The current inflation rate is also the primary reason as to why international interest rates were set to remain high, and why economic growth across the EU is set to be relatively small, Caruana argued.

One must not forget that increases in commodity prices affect the Cost of Living Allowance (COLA) mechanism by which wage increases are pegged to inflation. This, in turn, causes a cost-of-living spiral - more so when rates of inflation are higher than the accepted 2%.

This happened after last year’s record COLA increase and it will happen again this year.

ABC in tourism studies

A two-page spread in the GWU’s l-orizzont the other week (September 8) was dedicated to the thoughts of economist Silvan Mifsud on the state of our tourism industry.

Silvan Mifsud is the son of Alfred Mifsud, former Deputy Governor of the Central Bank and recently appointed arbiter for financial services.

His message was that tourism causes stress on the infrastructure, thus affecting the quality of tourism services in Malta. He also pointed out that the foreign workers active in our tourism industry are a distraction from the Mediterranean experience that tourists coming to Malta would be looking for.

He even regaled readers with a basic ‘mathematical’ explanation that compared 10 tourists spending one euro each with five tourists spending two euros each. Mifsud explained that the second option would avoid stressing the country’s infrastructure unnecessarily.

This seemed to me a rather ‘kindergarten’ way of teaching tourism studies, but then, Silvan Mifsud is a better judge of the intellectual level of l-orizzont readers.

I wonder what the Tourism Minister thought about this piece. I waited some time before commenting on it, expecting a reaction from the minister Clayton Bartolo.

The minister ignored Mifsud’s contribution and kept on boasting how the numbers of tourists this year have kept on increasing.

The problem is that various administrations have been saying that Malta has to upgrade its tourism industry to attract more high spenders but the same authorities kept on pushing for numbers rather than for quality.

That this criticism of the state of our tourist industry had to be made in the GWU’s l-orizzont by a left-leaning economist speaks loudly about the laid-back attitude of the Opposition.

So, Clayton Bartolo goes on boasting about the ever-increasing number of tourists visiting Malta while criticism of the industry is only found in the GWU daily!

Lions and tigers

Almost three years ago the long-awaited rules on the keeping of wild animals in zoos were published in draft form by the Agriculture Ministry for public consultation.

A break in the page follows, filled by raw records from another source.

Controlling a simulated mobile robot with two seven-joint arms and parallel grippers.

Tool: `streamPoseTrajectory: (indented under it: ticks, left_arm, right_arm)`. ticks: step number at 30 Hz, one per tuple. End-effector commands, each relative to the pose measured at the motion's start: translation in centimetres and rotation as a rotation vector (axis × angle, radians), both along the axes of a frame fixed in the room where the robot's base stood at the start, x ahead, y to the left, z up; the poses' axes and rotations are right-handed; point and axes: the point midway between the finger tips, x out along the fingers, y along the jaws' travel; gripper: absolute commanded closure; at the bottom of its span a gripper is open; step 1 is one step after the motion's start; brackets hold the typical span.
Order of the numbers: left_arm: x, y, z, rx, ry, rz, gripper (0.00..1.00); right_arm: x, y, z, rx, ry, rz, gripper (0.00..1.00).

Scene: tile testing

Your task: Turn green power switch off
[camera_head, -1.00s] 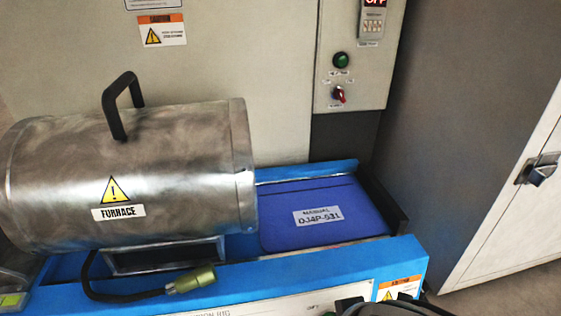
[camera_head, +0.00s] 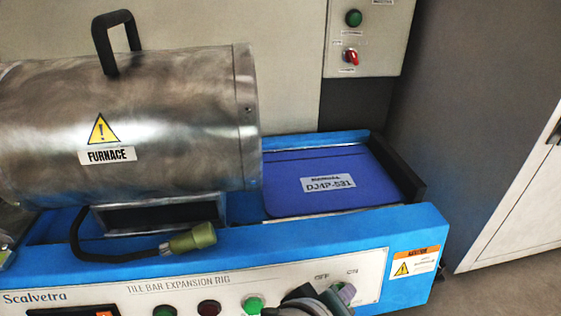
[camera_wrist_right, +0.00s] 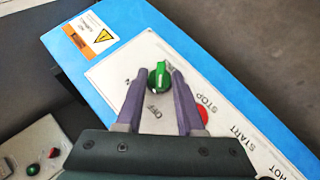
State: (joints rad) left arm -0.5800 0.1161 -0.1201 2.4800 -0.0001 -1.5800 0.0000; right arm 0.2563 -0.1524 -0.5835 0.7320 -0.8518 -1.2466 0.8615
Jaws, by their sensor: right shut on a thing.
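The green power switch (camera_wrist_right: 159,77) is a round knob with a raised grip on the rig's pale front panel (camera_wrist_right: 190,92), seen in the right wrist view. An OFF label is beside it; I cannot clearly read its setting. My right gripper (camera_wrist_right: 157,74) has its purple fingers on either side of the knob and is shut on it. In the head view my right gripper (camera_head: 340,294) is at the bottom edge, just below the OFF and ON labels, and hides the switch. My left gripper is not in view.
The furnace (camera_head: 150,125) rests on the blue rig (camera_head: 330,235), with a loose cable plug (camera_head: 192,239) in front. A blue manual (camera_head: 330,195) lies to its right. A red STOP button (camera_wrist_right: 201,122) sits near the switch. A wall box (camera_head: 390,45) carries a red selector (camera_head: 351,57).

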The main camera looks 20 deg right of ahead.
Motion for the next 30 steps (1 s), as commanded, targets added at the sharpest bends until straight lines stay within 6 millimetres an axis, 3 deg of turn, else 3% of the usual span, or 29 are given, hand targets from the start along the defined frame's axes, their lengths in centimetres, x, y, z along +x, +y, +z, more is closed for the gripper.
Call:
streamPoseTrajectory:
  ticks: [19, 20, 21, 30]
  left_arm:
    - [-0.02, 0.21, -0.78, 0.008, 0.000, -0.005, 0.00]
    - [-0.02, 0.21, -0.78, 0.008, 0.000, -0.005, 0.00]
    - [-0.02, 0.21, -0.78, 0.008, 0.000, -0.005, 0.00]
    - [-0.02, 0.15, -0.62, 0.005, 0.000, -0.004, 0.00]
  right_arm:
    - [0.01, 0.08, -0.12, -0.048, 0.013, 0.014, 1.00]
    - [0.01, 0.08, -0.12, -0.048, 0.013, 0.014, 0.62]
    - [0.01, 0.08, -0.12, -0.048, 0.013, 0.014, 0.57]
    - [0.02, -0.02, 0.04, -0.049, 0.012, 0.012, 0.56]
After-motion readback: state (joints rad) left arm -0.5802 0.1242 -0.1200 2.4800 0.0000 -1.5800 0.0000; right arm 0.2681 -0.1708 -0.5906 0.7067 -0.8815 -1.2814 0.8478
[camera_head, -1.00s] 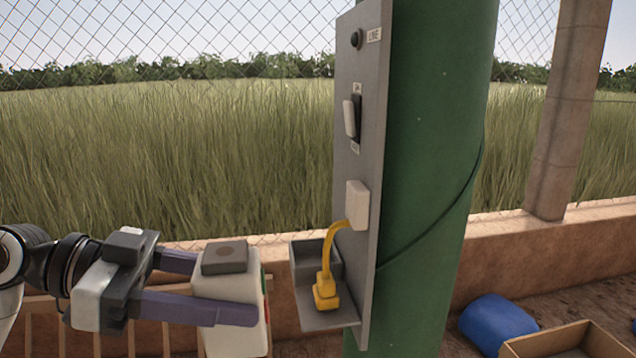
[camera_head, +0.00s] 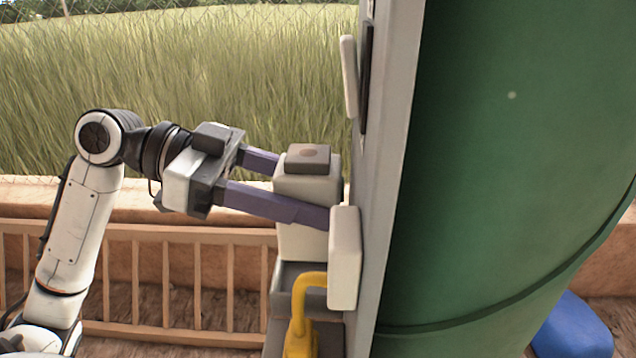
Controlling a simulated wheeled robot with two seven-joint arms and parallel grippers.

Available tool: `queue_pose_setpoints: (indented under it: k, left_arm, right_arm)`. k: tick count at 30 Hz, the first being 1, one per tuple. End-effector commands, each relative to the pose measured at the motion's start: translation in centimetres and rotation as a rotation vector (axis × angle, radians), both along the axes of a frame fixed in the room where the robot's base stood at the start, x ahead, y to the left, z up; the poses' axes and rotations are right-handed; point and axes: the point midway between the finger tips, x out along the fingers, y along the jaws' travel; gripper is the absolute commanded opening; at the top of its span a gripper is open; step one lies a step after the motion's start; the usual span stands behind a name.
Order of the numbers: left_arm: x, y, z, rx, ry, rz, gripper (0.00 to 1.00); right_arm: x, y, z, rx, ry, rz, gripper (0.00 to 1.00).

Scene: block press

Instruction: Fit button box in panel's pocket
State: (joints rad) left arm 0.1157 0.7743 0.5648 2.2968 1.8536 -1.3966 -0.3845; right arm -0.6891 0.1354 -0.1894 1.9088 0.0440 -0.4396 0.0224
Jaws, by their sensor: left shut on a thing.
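The button box (camera_head: 306,186) is a cream block with a dark grey cap and a round brownish button on top. My left gripper (camera_head: 303,191) is shut on it, one purple finger on each side, and holds it upright close to the grey panel (camera_head: 385,190). The panel's pocket (camera_head: 284,290), a grey open tray, is just below the box in the picture. The box's lower end meets the pocket's rim in the view; I cannot tell whether they touch. A white block on the panel hides part of the box and pocket. My right gripper is not in view.
A switch lever (camera_head: 348,78) sits higher. The panel stands against a green column (camera_head: 500,180). A wooden rail fence (camera_head: 180,290) runs behind at left.

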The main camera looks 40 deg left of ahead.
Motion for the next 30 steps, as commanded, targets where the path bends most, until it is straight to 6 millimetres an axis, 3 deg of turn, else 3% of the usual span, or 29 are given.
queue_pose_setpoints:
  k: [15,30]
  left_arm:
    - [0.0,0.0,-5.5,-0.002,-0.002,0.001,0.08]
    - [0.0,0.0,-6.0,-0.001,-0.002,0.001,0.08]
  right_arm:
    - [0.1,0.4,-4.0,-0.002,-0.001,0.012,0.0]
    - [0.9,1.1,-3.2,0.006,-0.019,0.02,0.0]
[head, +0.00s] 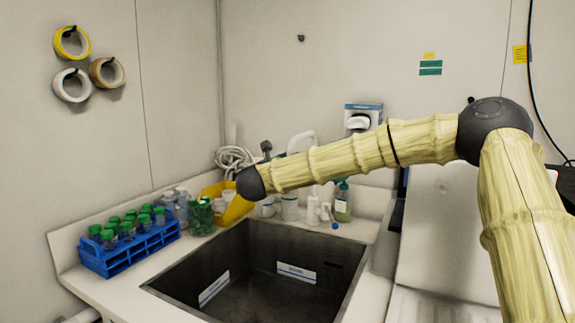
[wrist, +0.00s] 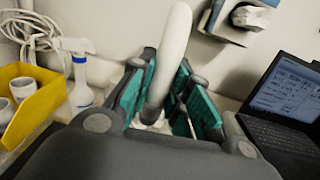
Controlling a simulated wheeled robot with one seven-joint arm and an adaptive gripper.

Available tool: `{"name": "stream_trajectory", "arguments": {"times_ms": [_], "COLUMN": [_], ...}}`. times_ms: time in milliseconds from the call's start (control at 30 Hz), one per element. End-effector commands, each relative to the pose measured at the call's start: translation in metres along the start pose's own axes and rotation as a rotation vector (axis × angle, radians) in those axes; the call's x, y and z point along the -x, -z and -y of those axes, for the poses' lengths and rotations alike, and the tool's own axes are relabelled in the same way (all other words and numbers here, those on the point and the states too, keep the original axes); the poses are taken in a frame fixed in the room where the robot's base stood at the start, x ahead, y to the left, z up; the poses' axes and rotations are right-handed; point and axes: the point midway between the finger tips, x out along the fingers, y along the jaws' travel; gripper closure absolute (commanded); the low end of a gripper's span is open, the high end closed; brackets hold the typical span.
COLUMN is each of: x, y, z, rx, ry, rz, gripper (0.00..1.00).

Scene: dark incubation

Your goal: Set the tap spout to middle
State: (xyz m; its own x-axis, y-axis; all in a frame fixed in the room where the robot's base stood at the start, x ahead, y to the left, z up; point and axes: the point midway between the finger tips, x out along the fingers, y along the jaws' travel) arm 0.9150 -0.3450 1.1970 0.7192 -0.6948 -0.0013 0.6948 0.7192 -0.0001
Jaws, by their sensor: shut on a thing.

Their objective was ‘to protect wild fauna and to conserve biodiversity by providing for the adoption of licensing, registration and inspection of zoos on the territory of Malta in order to strengthen the role of zoos in the conservation of biodiversity; to protect the health and wellbeing of animals and to protect the public from these animals.’

The regulations apply to animals found or intended to be kept in licensed zoos. They provide that no dangerous animal shall be exhibited in a zoo before it is registered in the Register of Dangerous Animals and the required written approval is given by the Director of Veterinary Services. No register of such animals has existed to date.

The few persons who seek to glorify their ego by possessing lions, tigers and exotic animals did not like this one bit. And therefore, nothing was actually done. The regulations remain just a proposal.

A week or so ago, Animal Liberation, an NGO, organised a protest outside the premises of Wildlife Park in Rabat about the fact that nothing has been done about regulating such ‘zoos’ in spite of ministerial promises. An activist even locked herself up in a cage to symbolise animals locked up in cages.

Animal Liberation insist that the public must understand that, although they are paying the price of an entrance ticket - or giving a donation - it is the animals that are paying the ultimate price as they are being kept in confined cages that are completely the opposite of their natural environment.

I do not agree with some of the reasoning of this NGO but I believe that Malta is too small to allow some 10 individuals to possess their own so-called ‘zoos’.

Yet another instance in which the authorities have bowed to the wills of a small minority at the expense of the majority.